Pero la resistencia cultural persiste. Los Ticuna conservan rituales para “llamar la lluvia”: golpear el “cebo macho”, árbol considerado madre del agua, o invocar al espíritu de la anaconda en las fiestas. “Nuestros abuelos eran chamanes y podían hacer llover. Hoy quedan pocos, pero todavía creemos que el agua responde al canto”, dice Jairo.

Lo que más preocupa no es solo la escasez de alimento. Es la amenaza de perder el vínculo espiritual con el río. “Si el Amazonas muere, muere también nuestra cultura, nuestras fiestas, nuestra forma de vivir”.

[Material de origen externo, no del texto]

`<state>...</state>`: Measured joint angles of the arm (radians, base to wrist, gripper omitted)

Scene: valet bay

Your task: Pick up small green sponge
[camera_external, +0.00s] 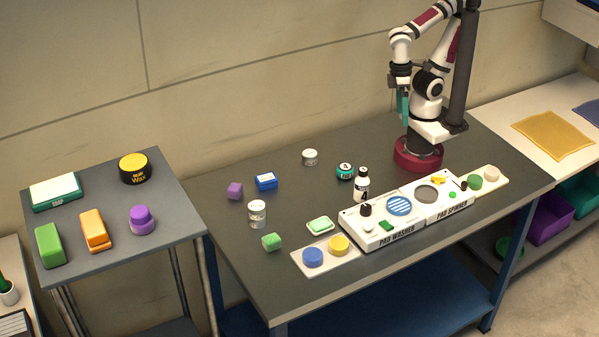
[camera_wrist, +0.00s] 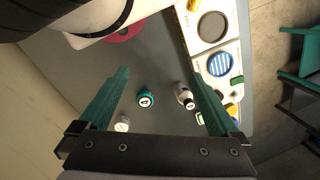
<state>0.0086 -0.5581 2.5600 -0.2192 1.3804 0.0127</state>
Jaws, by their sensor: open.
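The small green sponge (camera_external: 272,242) is a little green block on the grey table, near its front left part, left of a white dish with a flat green piece (camera_external: 320,225). My gripper (camera_external: 402,108) is high above the back right of the table, far from the sponge, with its teal fingers pointing down. In the wrist view my gripper (camera_wrist: 157,76) has its two fingers wide apart with nothing between them. I cannot make out the sponge in the wrist view.
A purple block (camera_external: 235,190), a blue box (camera_external: 265,181), a white jar (camera_external: 257,213), a tin (camera_external: 310,157), a teal jar (camera_external: 345,171) and a white bottle (camera_external: 362,184) stand on the table. The white pad washer (camera_external: 385,238) lies right of the sponge. A side table (camera_external: 110,258) holds larger blocks.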

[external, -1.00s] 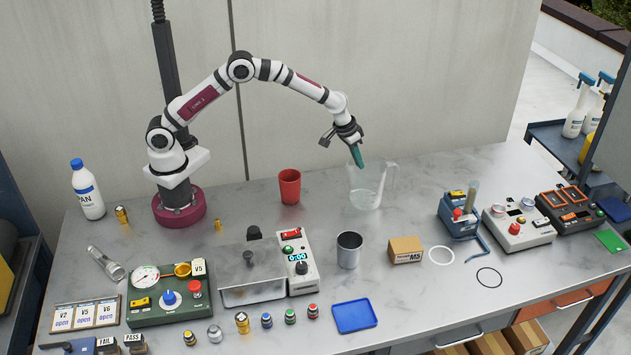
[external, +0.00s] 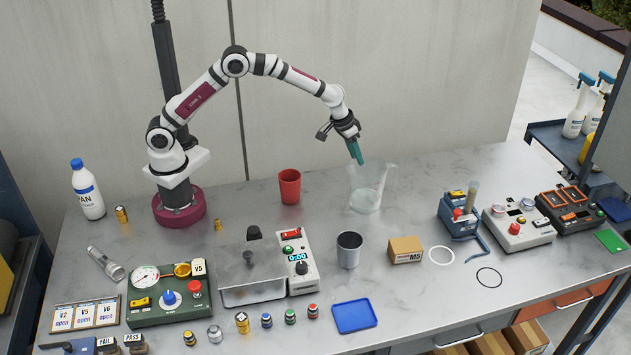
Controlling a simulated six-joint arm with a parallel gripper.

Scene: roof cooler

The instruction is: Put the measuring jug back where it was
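The clear measuring jug (external: 367,194) stands upright on the grey worktop towards the back, right of the red cup. My gripper (external: 356,153), with teal fingers, points down at the jug's upper left rim. The fingertips overlap the rim in this view. I cannot tell whether they touch it or are in front of or behind it. The fingers are seen nearly edge-on, so the gap between them is hidden. A white ring (external: 441,255) and a black ring (external: 488,277) lie flat and empty on the worktop to the front right.
A red cup (external: 289,187) stands left of the jug. A metal cup (external: 349,250) and a cardboard box (external: 405,250) stand in front. A blue device with a tube (external: 460,214) is to the right. The worktop between the jug and that device is clear.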

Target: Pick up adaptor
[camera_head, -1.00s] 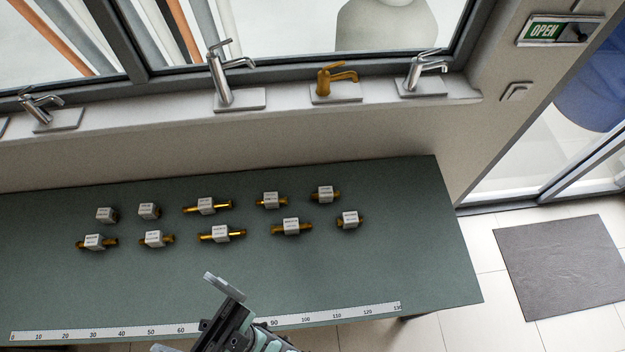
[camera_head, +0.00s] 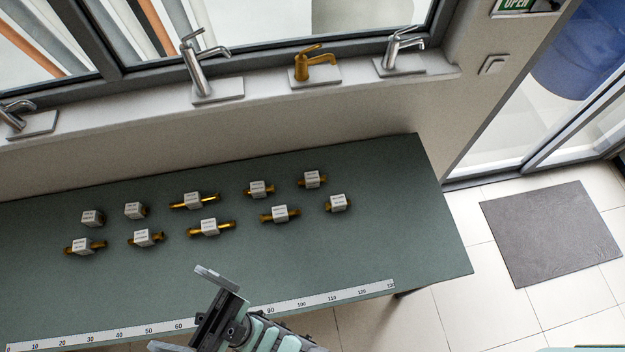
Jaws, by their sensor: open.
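Several brass fittings with white labels lie in two rows on the green table (camera_head: 330,255). The back row includes a short fitting (camera_head: 92,219), another short one (camera_head: 135,210) and a long one (camera_head: 194,201). The front row includes fittings at the left (camera_head: 85,247), middle (camera_head: 210,228) and right (camera_head: 338,203). The label text is too small to read, so I cannot tell which is the adaptor. My gripper (camera_head: 185,312) is open at the table's front edge, nearer than both rows. It touches no fitting.
A white measuring strip (camera_head: 340,292) runs along the table's front edge. Taps (camera_head: 205,70) stand on the window sill behind. The table's right end is clear. A grey mat (camera_head: 552,232) lies on the tiled floor at right.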

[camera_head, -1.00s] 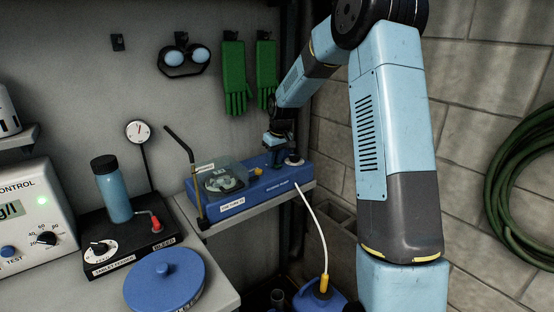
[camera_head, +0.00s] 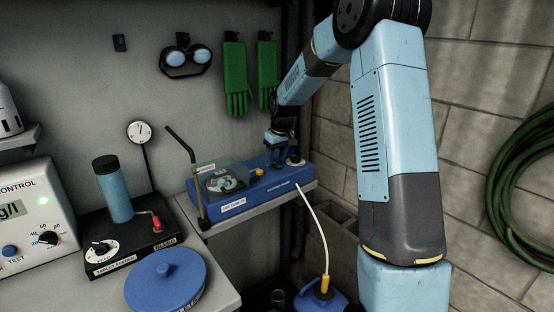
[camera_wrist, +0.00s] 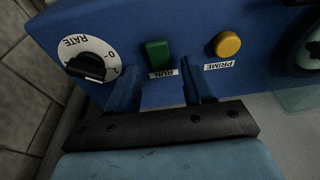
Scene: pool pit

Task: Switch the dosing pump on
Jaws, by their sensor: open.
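The blue dosing pump (camera_head: 232,202) sits on a grey shelf in the head view, with a clear cover over its pump head (camera_head: 222,180) at the left end. In the wrist view its top panel carries a green switch labelled RUN (camera_wrist: 158,54), a yellow PRIME button (camera_wrist: 227,44) and a black RATE knob (camera_wrist: 88,66) on a white dial. My gripper (camera_wrist: 162,87) is open and empty. Its two blue fingers point at the panel just short of the green switch, which lies between their lines. I cannot tell whether they touch the panel.
A white hose (camera_head: 319,228) runs from the pump down to a blue container (camera_head: 322,299).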

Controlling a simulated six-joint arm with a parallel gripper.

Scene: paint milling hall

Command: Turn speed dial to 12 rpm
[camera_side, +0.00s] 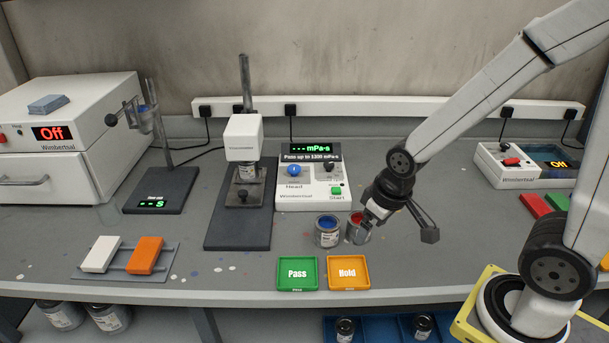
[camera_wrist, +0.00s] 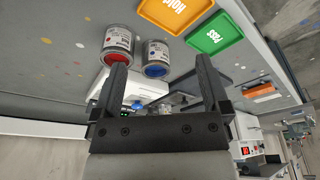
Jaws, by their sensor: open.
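The white control box (camera_side: 312,196) stands at the middle of the bench, with a display reading "--- mPa·s". It carries a blue knob (camera_side: 294,170) marked "Head", a black knob (camera_side: 328,166) and a green Start button (camera_side: 336,191). The small scale marks are unreadable, so I cannot tell the dial's setting. My gripper (camera_side: 400,224) is open and empty, right of the box and above the bench, near the paint cans. In the wrist view my gripper (camera_wrist: 163,72) partly frames the box (camera_wrist: 150,88) and its blue knob (camera_wrist: 137,105); the black knob is not clear there.
A blue paint can (camera_side: 327,232) and a red paint can (camera_side: 357,230) stand before the box, close to my gripper. Green Pass (camera_side: 298,288) and orange Hold (camera_side: 348,288) trays lie in front. A viscometer stand (camera_side: 243,140) rises left of the box.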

¿Por qué debería importarle esto a alguien más allá de la selva? Porque el Amazonas es un regulador climático mundial. Su selva produce cerca del 20% del oxígeno del planeta y almacena enormes cantidades de carbono. Su caudal alimenta lluvias que cruzan fronteras, llegando incluso a los Andes y al Caribe. Lo que ocurre en este rincón de Colombia afecta al equilibrio climático de todo el continente.

“Si yo me encontrara al presidente Petro o a Lula —dice Jairo, con media sonrisa— me lanzaría como jaguar sobre ellos para decirles que necesitamos dos cosas: agua y alimento”.

El llamado final es también una advertencia: “Vengan y miren. Vean cómo el gran río se convierte en playa, cómo los peces se esconden en pozos para no morir, cómo la vida se nos hace más difícil. Si lo ven, entenderán que esto también les afecta”.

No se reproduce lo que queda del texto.